Your task is to reproduce the material exactly.
--- MATERIAL PROVIDED ---
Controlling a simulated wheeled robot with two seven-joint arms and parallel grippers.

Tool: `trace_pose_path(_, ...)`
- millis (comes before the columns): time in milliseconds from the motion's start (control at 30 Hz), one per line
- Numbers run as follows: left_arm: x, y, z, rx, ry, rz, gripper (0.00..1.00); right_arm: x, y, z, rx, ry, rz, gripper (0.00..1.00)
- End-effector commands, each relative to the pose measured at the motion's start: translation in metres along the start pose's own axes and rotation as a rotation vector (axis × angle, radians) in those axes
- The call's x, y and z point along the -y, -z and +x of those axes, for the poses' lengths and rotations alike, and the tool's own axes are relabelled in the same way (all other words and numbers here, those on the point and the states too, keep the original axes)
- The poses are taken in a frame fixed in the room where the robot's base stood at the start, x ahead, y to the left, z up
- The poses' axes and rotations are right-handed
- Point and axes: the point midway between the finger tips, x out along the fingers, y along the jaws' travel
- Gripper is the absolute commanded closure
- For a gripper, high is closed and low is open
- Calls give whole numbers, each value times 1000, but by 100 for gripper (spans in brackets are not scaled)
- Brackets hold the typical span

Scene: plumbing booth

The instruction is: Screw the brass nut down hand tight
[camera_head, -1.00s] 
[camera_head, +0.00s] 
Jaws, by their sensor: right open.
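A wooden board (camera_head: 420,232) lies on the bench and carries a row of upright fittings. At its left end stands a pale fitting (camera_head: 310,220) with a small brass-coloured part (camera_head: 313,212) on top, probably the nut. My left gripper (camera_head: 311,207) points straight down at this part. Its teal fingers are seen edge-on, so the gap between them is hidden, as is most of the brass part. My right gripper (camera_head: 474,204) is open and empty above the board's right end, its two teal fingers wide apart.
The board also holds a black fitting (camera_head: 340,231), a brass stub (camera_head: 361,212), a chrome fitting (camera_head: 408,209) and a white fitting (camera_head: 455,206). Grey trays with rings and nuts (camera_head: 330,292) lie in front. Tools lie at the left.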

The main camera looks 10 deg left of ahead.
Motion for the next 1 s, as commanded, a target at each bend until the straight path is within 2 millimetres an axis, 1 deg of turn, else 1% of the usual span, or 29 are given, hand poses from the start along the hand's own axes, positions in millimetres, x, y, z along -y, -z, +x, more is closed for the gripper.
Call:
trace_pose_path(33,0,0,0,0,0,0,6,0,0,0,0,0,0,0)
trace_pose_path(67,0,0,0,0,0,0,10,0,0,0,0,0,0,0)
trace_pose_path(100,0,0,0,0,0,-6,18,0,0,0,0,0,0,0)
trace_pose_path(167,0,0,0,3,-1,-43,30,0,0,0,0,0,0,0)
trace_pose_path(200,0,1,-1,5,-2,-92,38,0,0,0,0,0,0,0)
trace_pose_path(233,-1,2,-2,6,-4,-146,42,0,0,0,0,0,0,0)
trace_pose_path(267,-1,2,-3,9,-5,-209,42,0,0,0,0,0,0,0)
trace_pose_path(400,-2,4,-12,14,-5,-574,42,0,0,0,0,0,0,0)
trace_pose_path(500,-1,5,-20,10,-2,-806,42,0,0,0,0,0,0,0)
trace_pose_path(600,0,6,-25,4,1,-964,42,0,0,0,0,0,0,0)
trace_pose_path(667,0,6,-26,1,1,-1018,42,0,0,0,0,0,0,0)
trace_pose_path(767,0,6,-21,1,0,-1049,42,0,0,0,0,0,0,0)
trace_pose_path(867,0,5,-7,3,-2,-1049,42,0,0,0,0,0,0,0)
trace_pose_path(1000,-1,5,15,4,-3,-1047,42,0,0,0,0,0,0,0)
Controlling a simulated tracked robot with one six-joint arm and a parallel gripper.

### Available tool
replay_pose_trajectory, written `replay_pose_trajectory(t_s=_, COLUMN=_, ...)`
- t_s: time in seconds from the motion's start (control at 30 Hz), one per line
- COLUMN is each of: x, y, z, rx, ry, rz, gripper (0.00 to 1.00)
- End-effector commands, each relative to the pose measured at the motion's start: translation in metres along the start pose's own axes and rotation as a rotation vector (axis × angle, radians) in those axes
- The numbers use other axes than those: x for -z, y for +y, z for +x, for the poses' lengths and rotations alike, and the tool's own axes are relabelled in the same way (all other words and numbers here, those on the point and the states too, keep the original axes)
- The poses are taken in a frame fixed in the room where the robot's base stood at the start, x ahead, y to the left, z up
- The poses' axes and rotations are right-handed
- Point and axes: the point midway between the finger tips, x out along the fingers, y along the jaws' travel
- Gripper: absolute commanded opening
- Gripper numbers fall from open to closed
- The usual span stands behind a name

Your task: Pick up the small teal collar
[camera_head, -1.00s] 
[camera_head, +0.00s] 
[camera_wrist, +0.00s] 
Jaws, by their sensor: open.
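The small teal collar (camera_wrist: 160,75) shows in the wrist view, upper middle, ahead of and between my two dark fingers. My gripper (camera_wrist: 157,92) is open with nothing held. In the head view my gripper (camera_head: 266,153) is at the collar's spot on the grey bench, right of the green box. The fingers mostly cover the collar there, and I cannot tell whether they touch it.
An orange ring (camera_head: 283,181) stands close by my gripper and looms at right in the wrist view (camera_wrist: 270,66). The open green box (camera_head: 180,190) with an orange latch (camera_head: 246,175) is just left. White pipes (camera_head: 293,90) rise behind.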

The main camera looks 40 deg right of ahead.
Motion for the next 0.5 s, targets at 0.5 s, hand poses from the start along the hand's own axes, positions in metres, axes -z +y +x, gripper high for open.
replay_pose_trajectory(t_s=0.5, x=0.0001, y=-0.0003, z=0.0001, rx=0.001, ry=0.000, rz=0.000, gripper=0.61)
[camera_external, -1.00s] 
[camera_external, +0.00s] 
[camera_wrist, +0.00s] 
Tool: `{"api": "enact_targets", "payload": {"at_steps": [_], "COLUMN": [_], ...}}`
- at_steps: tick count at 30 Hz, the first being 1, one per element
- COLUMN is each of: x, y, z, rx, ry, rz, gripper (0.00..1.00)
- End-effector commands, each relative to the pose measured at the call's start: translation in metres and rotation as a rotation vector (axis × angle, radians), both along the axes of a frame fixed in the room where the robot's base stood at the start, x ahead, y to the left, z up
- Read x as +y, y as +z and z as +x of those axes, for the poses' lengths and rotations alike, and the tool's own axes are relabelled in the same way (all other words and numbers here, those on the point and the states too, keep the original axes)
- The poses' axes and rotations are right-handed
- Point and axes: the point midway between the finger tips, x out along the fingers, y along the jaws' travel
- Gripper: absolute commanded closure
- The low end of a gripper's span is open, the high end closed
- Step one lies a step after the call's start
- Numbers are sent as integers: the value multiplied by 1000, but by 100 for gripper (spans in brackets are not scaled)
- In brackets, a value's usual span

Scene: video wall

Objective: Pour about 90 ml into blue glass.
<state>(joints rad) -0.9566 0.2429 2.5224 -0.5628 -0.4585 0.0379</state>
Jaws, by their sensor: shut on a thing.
---
RESPONSE:
Controlling a simulated wheeled robot with two seven-joint arms and parallel grippers.

Tool: `trace_pose_path(_, ...)`
- millis (comes before the columns): time in milliseconds from the motion's start (control at 30 Hz), one per line
- Numbers run as follows: left_arm: x, y, z, rx, ry, rz, gripper (0.00..1.00); right_arm: x, y, z, rx, ry, rz, gripper (0.00..1.00)
- End-effector commands, each relative to the pose measured at the motion's start: translation in metres along the start pose's own axes and rotation as a rotation vector (axis × angle, radians) in those axes
- The call's x, y and z point along the -y, -z and +x of those axes, for the poses' lengths and rotations alike, and the tool's own axes are relabelled in the same way (all other words and numbers here, those on the point and the states too, keep the original axes)
- The poses are taken in a frame fixed in the room where the robot's base stood at the start, x ahead, y to the left, z up
- The poses' axes and rotations are right-handed
- Point and axes: the point midway between the finger tips, x out along the fingers, y along the jaws' travel
- Gripper is the absolute commanded closure
- For a gripper, high is closed and low is open
- Calls give whole numbers, each value times 1000, but by 100 for gripper (spans in brackets are not scaled)
- Brackets hold the typical span

Scene: plumbing booth

The instruction is: Screw the brass nut down hand tight
[camera_head, -1.00s] 
[camera_head, +0.00s] 
Jaws, by their sensor: right open.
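A wooden board (camera_head: 420,232) lies on the bench and carries a row of upright fittings. At its left end stands a pale fitting (camera_head: 310,220) with a small brass-coloured part (camera_head: 313,212) on top, probably the nut. My left gripper (camera_head: 311,207) points straight down at this part. Its teal fingers are seen edge-on, so the gap between them is hidden, as is most of the brass part. My right gripper (camera_head: 474,204) is open and empty above the board's right end, its two teal fingers wide apart.
The board also holds a black fitting (camera_head: 340,231), a brass stub (camera_head: 361,212), a chrome fitting (camera_head: 408,209) and a white fitting (camera_head: 455,206). Grey trays with rings and nuts (camera_head: 330,292) lie in front. Tools lie at the left.

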The main camera looks 10 deg left of ahead.
Motion for the next 1 s, as commanded, a target at each bend until the straight path is within 2 millimetres an axis, 1 deg of turn, else 1% of the usual span, or 29 are given, hand poses from the start along the hand's own axes, positions in millimetres, x, y, z along -y, -z, +x, more is closed for the gripper.
Call:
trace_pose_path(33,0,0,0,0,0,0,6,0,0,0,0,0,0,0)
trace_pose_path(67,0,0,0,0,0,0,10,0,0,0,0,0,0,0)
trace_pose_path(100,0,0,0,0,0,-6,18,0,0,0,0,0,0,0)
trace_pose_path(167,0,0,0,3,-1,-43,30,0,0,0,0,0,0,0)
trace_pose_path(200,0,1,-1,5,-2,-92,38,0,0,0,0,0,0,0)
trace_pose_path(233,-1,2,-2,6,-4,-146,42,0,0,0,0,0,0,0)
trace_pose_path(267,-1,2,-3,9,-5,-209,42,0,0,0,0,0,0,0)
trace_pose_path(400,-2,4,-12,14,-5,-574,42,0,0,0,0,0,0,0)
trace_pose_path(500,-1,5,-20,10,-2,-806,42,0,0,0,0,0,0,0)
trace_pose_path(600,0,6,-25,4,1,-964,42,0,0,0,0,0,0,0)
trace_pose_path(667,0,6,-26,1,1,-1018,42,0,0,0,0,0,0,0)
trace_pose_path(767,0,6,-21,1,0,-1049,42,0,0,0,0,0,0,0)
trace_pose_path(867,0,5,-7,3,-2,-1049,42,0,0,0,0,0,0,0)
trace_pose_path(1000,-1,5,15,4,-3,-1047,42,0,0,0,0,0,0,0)
Controlling a simulated tracked robot with one six-joint arm and a parallel gripper.

### Available tool
replay_pose_trajectory, written `replay_pose_trajectory(t_s=_, COLUMN=_, ...)`
- t_s: time in seconds from the motion's start (control at 30 Hz), one per line
- COLUMN is each of: x, y, z, rx, ry, rz, gripper (0.00 to 1.00)
- End-effector commands, each relative to the pose measured at the motion's start: translation in metres along the start pose's own axes and rotation as a rotation vector (axis × angle, radians) in those axes
- The numbers use other axes than those: x for -z, y for +y, z for +x, for the poses' lengths and rotations alike, and the tool's own axes are relabelled in the same way (all other words and numbers here, those on the point and the states too, keep the original axes)
- The poses are taken in a frame fixed in the room where the robot's base stood at the start, x ahead, y to the left, z up
- The poses' axes and rotations are right-handed
- Point and axes: the point midway between the finger tips, x out along the fingers, y along the jaws' travel
- Gripper: absolute commanded opening
- Gripper numbers fall from open to closed
- The usual span stands behind a name

Your task: Pick up the small teal collar
[camera_head, -1.00s] 
[camera_head, +0.00s] 
[camera_wrist, +0.00s] 
Jaws, by their sensor: open.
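The small teal collar (camera_wrist: 160,75) shows in the wrist view, upper middle, ahead of and between my two dark fingers. My gripper (camera_wrist: 157,92) is open with nothing held. In the head view my gripper (camera_head: 266,153) is at the collar's spot on the grey bench, right of the green box. The fingers mostly cover the collar there, and I cannot tell whether they touch it.
An orange ring (camera_head: 283,181) stands close by my gripper and looms at right in the wrist view (camera_wrist: 270,66). The open green box (camera_head: 180,190) with an orange latch (camera_head: 246,175) is just left. White pipes (camera_head: 293,90) rise behind.

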The main camera looks 40 deg right of ahead.
Motion for the next 0.5 s, targets at 0.5 s, hand poses from the start along the hand's own axes, positions in metres, axes -z +y +x, gripper high for open.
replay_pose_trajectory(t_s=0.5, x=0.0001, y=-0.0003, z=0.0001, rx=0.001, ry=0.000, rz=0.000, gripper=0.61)
[camera_external, -1.00s] 
[camera_external, +0.00s] 
[camera_wrist, +0.00s] 
Tool: `{"api": "enact_targets", "payload": {"at_steps": [_], "COLUMN": [_], ...}}`
- at_steps: tick count at 30 Hz, the first being 1, one per element
- COLUMN is each of: x, y, z, rx, ry, rz, gripper (0.00..1.00)
- End-effector commands, each relative to the pose measured at the call's start: translation in metres and rotation as a rotation vector (axis × angle, radians), both along the axes of a frame fixed in the room where the robot's base stood at the start, x ahead, y to the left, z up
- Read x as +y, y as +z and z as +x of those axes, for the poses' lengths and rotations alike, and the tool's own axes are relabelled in the same way (all other words and numbers here, those on the point and the states too, keep the original axes)
- The poses' axes and rotations are right-handed
- Point and axes: the point midway between the finger tips, x out along the fingers, y along the jaws' travel
- Gripper: absolute commanded closure
- The low end of a gripper's span is open, the high end closed
- Step one lies a step after the call's start
- Numbers are sent as integers: the value multiplied by 1000, but by 100 for gripper (spans in brackets are not scaled)
- In brackets, a value's usual span

Scene: video wall

Objective: Pour about 90 ml into blue glass.
<state>(joints rad) -0.9566 0.2429 2.5224 -0.5628 -0.4585 0.0379</state>
Jaws, by their sensor: shut on a thing.

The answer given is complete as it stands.